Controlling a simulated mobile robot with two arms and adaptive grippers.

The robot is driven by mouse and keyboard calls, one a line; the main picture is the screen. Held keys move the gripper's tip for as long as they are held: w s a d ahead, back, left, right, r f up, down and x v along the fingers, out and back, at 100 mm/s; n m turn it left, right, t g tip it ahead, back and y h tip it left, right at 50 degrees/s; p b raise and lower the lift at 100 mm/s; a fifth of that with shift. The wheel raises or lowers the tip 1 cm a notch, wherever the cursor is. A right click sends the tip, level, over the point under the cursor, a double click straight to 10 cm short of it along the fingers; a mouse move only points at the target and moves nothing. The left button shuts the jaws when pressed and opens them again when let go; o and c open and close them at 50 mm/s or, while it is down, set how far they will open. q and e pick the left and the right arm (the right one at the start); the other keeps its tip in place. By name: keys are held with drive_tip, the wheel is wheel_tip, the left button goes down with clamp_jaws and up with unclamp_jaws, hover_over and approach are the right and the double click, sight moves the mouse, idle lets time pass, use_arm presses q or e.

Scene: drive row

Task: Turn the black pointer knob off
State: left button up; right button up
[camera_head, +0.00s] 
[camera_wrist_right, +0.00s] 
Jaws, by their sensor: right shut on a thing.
○ ○ ○ ○ ○
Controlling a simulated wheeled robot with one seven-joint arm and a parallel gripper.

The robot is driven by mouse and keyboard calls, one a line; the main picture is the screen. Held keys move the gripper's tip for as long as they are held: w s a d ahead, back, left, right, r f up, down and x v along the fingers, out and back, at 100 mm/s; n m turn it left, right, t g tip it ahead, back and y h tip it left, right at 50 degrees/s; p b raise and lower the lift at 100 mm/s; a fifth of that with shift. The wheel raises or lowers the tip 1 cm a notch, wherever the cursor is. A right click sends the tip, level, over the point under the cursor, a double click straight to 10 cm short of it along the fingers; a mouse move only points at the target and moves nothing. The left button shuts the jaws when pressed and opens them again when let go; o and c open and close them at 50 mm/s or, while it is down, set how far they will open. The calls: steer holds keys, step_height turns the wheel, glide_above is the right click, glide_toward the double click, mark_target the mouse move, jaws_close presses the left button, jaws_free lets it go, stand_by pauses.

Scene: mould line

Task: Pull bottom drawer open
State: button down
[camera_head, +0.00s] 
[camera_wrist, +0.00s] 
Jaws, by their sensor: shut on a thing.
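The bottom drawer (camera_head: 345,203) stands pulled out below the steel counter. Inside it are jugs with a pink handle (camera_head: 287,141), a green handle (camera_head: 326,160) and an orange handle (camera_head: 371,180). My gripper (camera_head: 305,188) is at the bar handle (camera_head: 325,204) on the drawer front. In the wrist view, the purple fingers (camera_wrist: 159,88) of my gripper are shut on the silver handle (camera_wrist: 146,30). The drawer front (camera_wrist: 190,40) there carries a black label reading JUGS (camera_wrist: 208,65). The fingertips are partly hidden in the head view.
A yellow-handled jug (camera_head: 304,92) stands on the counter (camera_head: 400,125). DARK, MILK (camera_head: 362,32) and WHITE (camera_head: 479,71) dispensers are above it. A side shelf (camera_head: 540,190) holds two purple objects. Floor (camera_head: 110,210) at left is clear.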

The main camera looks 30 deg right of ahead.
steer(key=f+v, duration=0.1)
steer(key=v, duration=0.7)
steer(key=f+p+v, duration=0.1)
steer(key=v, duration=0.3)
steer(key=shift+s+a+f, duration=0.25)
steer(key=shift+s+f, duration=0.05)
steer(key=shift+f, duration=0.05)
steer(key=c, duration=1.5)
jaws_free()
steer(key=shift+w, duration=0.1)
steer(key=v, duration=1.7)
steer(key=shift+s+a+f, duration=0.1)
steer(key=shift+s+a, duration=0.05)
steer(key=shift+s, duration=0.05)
○ ○ ○ ○ ○
### What to produce
Reproduce word for word the material above, beginning with the line that contains "State: left button up; right button up" and ending with the line that contains "Jaws, by their sensor: right shut on a thing.".

### The completed task
State: left button up; right button up
[camera_head, +0.00s] 
[camera_wrist_right, +0.00s] 
Jaws, by their sensor: right shut on a thing.

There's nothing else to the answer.